- [Objective] Quote verbatim everything from the line containing "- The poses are" down to the line containing "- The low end", with both of those lines included and no others.

- [Material for this task]
— START —

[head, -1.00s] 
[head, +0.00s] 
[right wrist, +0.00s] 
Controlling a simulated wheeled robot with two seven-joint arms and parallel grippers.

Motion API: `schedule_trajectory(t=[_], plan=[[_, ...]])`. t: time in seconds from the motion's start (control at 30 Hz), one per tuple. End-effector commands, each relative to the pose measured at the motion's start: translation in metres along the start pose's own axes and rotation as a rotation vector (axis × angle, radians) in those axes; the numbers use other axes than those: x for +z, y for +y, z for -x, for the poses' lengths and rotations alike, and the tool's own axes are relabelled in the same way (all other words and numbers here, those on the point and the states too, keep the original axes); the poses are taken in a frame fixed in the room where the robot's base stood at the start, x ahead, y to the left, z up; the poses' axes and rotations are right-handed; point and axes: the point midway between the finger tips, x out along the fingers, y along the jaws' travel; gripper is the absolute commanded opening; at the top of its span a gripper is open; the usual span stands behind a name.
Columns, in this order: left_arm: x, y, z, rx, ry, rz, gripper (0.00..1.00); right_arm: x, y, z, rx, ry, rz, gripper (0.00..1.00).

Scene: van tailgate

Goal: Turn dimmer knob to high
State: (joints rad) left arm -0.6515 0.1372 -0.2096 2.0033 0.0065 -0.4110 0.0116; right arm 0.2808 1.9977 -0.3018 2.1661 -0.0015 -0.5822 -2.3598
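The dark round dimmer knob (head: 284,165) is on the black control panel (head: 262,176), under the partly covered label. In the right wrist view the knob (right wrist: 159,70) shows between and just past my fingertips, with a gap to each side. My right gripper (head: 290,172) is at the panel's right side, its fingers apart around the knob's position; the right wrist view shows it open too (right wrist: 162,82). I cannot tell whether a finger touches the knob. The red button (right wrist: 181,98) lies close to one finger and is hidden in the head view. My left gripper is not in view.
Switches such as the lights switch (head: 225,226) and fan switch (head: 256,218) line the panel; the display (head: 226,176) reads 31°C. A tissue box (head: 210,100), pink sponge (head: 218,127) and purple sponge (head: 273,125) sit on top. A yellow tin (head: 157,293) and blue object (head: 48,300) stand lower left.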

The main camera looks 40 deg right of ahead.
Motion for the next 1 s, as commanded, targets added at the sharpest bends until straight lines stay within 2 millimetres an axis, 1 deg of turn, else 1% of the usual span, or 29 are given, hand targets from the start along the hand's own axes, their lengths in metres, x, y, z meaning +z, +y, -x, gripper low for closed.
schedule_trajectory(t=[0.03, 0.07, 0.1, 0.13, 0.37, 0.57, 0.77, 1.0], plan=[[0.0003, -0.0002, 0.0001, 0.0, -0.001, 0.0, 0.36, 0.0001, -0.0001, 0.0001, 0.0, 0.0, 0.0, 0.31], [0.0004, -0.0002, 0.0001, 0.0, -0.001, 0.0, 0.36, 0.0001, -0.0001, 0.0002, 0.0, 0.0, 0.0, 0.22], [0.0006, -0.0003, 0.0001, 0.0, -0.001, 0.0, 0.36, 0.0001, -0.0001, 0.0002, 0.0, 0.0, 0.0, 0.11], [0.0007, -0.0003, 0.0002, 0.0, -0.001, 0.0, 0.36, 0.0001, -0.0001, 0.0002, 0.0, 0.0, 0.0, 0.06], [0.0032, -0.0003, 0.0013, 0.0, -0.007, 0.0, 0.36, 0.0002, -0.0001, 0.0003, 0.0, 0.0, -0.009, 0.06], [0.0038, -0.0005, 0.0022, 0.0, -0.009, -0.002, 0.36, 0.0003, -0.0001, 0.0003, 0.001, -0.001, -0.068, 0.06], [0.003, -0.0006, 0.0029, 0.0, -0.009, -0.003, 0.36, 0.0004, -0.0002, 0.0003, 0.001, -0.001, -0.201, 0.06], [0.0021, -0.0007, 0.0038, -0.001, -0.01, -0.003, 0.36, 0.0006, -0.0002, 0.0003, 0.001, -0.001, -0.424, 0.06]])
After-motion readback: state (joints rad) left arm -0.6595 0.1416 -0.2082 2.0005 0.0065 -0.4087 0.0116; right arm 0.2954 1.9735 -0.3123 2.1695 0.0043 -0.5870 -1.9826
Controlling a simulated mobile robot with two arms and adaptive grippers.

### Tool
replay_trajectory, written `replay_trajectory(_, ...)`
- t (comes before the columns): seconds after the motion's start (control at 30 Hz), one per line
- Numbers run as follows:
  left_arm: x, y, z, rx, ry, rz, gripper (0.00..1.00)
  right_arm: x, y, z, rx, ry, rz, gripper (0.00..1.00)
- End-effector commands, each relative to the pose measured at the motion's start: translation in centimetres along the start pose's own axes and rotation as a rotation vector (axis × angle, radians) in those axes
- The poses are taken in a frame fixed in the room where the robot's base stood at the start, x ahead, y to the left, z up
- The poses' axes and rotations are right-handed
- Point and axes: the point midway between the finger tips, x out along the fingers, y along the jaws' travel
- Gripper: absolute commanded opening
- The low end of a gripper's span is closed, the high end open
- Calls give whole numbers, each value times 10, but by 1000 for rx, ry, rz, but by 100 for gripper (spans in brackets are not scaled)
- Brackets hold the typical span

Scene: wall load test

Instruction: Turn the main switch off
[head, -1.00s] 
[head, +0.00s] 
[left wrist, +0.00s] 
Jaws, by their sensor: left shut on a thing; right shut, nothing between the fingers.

— END —

- [Solution to this exercise]
- The poses are taken in a frame fixed in the room where the robot's base stood at the start, x ahead, y to the left, z up
- The poses' axes and rotations are right-handed
- Point and axes: the point midway between the finger tips, x out along the fingers, y along the jaws' travel
- Gripper: absolute commanded opening
- The low end of a gripper's span is closed, the high end open

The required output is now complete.